Sexist dismissals of “Beatlemania” were instantaneous. As David Dempsey, writing for the New York Times Magazine, put it, “The Beatles … resemble in manner the witch doctors who put their spell on hundreds of shuffling and stamping natives … the female members of this cult go berserk.” But this derision of baby boom girls as crazed hysterics completely missed what the Beatles meant to us. The Beatles arrived in the United States a mere 11 weeks after President Kennedy was killed, when many grief-stricken young people felt that optimism itself had been gunned down in Dealey Plaza. And then here were these irreverent, charismatic young men bantering with reporters: witty, just like JFK, making fun of convention and authority, and performing on stage with utterly contagious joy. They were optimism reborn. On top of this, in their lyrics, their clothes, their hair, their heeled boots, the Beatles fused masculine and feminine styles and sensibilities, suggesting that gender roles might not have to be quite so rigid. Because they were clean-cut (in their Edwardian suits and ties), yet sexy, and British to boot, they gave permission to girls to unleash their sublimated sexual energies at a time when a sexual double standard and condemnatory attitudes toward female agency still held sway. This finessing of gender roles, this empowering address to young women, all, however improbably, fed into the incipient energy of the women’s movement. For all this, of course, we screamed in gratitude.

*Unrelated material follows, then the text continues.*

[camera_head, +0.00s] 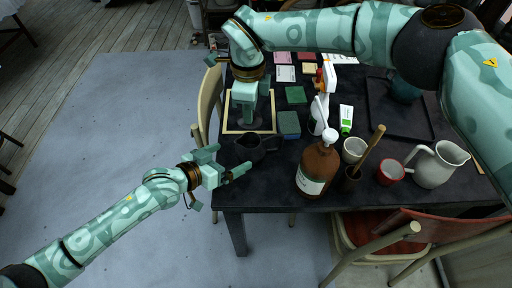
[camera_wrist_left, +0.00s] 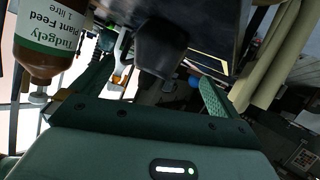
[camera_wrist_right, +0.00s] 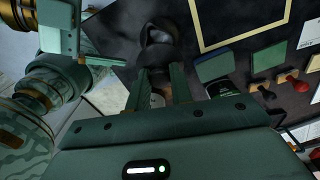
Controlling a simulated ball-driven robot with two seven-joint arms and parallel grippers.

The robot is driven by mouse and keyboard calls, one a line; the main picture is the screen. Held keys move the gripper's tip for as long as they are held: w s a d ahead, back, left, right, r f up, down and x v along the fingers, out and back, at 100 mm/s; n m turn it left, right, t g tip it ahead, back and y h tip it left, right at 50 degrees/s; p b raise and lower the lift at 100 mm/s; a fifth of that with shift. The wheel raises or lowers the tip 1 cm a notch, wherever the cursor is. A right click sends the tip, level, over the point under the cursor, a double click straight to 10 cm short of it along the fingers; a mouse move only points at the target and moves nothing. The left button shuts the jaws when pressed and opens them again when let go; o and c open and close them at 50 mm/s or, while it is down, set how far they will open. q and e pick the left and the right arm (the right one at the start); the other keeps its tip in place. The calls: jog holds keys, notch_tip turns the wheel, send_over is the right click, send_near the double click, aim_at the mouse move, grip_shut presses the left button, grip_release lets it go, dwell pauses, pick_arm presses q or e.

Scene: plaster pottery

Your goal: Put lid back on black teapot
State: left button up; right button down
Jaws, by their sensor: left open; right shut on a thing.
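The black teapot (camera_head: 247,149) stands near the table's left front corner in the head view. A dark rounded body, apparently the teapot (camera_wrist_left: 162,48), shows beyond the fingers in the left wrist view. My left gripper (camera_head: 226,164) is open at the table's front left edge, close to the teapot and apart from it as far as I can tell. My right gripper (camera_head: 245,122) points down just behind the teapot, over the tan frame. It is shut on a small thing, apparently the lid, mostly hidden between its fingers. The dark teapot (camera_wrist_right: 158,42) lies beyond those fingers in the right wrist view.
A brown pump bottle (camera_head: 318,170) stands right of the teapot. Green blocks (camera_head: 289,123) and a tan square frame (camera_head: 231,121) lie behind it. Cups (camera_head: 354,150), a white pitcher (camera_head: 440,165) and a dark tray (camera_head: 385,118) fill the right side. A chair (camera_head: 208,100) stands at the left edge.

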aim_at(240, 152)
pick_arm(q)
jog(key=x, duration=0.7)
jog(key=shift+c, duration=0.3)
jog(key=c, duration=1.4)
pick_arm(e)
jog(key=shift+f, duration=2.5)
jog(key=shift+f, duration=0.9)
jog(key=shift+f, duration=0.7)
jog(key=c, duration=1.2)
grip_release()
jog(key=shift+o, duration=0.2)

Yes, America loved the Beatles. But John Lennon, despite his great spirit, was no match for the subterranean recesses of hatred and paranoia here. As we look back from the nostalgic vantage point of half a century, will this truth be swept aside in mediated memories of Beatlemania? Will the sunny-side celebrations of the “mop tops” and the ridicule of swooning female fans eclipse the darker pathologies that Lennon, especially, triggered — religious fanaticism, government paranoia and gun violence?

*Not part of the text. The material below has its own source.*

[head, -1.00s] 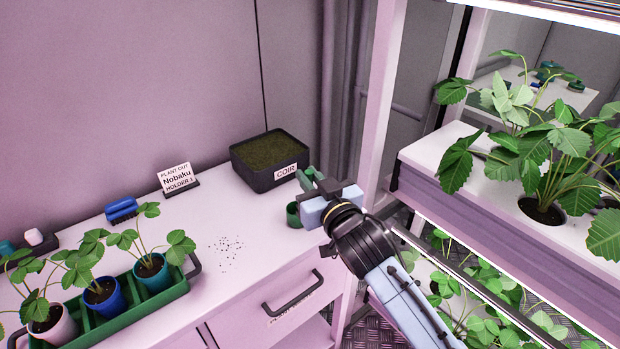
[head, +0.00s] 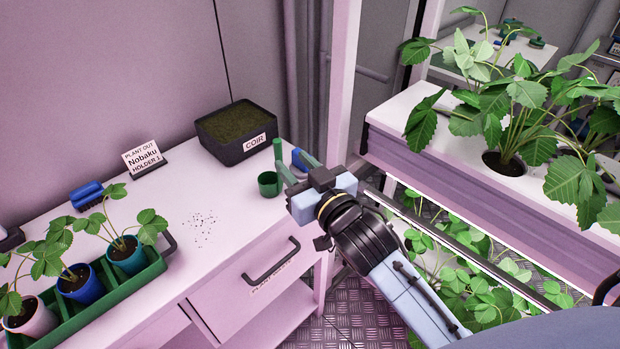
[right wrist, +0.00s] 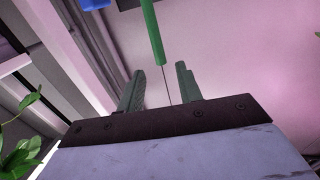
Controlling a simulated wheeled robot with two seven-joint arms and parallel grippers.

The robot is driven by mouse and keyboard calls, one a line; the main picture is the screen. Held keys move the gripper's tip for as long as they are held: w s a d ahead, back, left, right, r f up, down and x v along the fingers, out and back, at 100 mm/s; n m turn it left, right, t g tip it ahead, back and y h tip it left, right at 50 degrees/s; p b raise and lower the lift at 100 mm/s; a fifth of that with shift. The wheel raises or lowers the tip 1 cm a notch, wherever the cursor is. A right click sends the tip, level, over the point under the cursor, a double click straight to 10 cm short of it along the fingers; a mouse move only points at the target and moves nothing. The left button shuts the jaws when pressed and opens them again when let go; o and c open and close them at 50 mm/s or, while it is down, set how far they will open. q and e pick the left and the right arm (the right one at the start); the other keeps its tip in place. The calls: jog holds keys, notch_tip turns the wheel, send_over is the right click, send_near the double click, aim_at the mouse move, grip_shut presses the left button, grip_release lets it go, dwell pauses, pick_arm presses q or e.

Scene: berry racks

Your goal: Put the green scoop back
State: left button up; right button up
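The green scoop shows as an upright green handle (head: 277,148) near the bench's right end; its lower part is hidden behind my right gripper. The handle also shows in the right wrist view (right wrist: 153,32), beyond the fingertips. My right gripper (head: 298,165) is open, with an empty gap between its two green-grey fingers, which also show in the right wrist view (right wrist: 160,88). It is close to the handle and appears apart from it. A green cup (head: 269,184) stands on the bench just left of the fingers. My left gripper is out of view.
A blue item (head: 299,159) is partly hidden behind my right gripper. A black coir box (head: 235,148) stands behind. A sign (head: 143,158), blue brush (head: 87,194) and green planter tray (head: 120,290) are left. A plant rack (head: 430,155) stands right. The bench's middle is mostly clear.

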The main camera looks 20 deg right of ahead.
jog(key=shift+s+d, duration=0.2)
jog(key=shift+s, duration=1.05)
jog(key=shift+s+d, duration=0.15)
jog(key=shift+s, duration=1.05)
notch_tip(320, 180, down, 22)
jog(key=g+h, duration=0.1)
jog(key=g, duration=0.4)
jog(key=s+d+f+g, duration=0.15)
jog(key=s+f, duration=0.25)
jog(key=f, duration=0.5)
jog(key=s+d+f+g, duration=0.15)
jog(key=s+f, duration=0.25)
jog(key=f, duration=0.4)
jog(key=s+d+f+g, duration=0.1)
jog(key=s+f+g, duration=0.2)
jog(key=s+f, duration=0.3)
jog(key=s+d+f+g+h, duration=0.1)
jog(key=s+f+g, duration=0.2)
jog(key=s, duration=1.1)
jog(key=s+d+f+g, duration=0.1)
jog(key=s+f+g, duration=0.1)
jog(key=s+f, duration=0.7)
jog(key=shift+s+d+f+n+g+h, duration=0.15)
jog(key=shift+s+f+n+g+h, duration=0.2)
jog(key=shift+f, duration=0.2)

Religious fanaticism was the first American pathology the Beatles tripped over. In 1966, just before the band’s summer tour, the teen magazine Datebook published a quote John Lennon had made in the British press: “We’re more popular than Jesus now.” The comment had evoked no controversy in the U.K., but in the U.S. Bible Belt, the denunciations were virulent: The KKK sponsored record burnings (and nailed one album to a cross), radio stations banned Beatles songs, religious extremists held demonstrations outside their concerts, and the band received death threats. After this miserable experience, the Beatles stopped touring altogether.
Then when John Lennon moved to New York City with Yoko Ono in 1971, he confronted pathology number two: government paranoia about dissidents. His anti-war stance and progressive politics prompted the FBI and the Nixon administration to spy on him and seek to silence him. Nixon was especially keen to have him deported, as he felt Lennon’s activism might cost him the 1972 election. After a protracted battle, the deportation order was overturned in 1975.
And the final pathology: gun violence, with, as we all know, John Lennon murdered on Dec. 8, 1980, by a mentally unstable person with a handgun.
The demons that John Lennon fell victim to haunt us still. We see them in the religious Right’s ongoing grip on public policy, the NSA scandal and the dispiriting fact that, since the horrific shootings at Sandy Hook, most new gun laws have loosened rather than tightened restrictions. These demons still very much need to be exorcised — yeah, yeah, yeah.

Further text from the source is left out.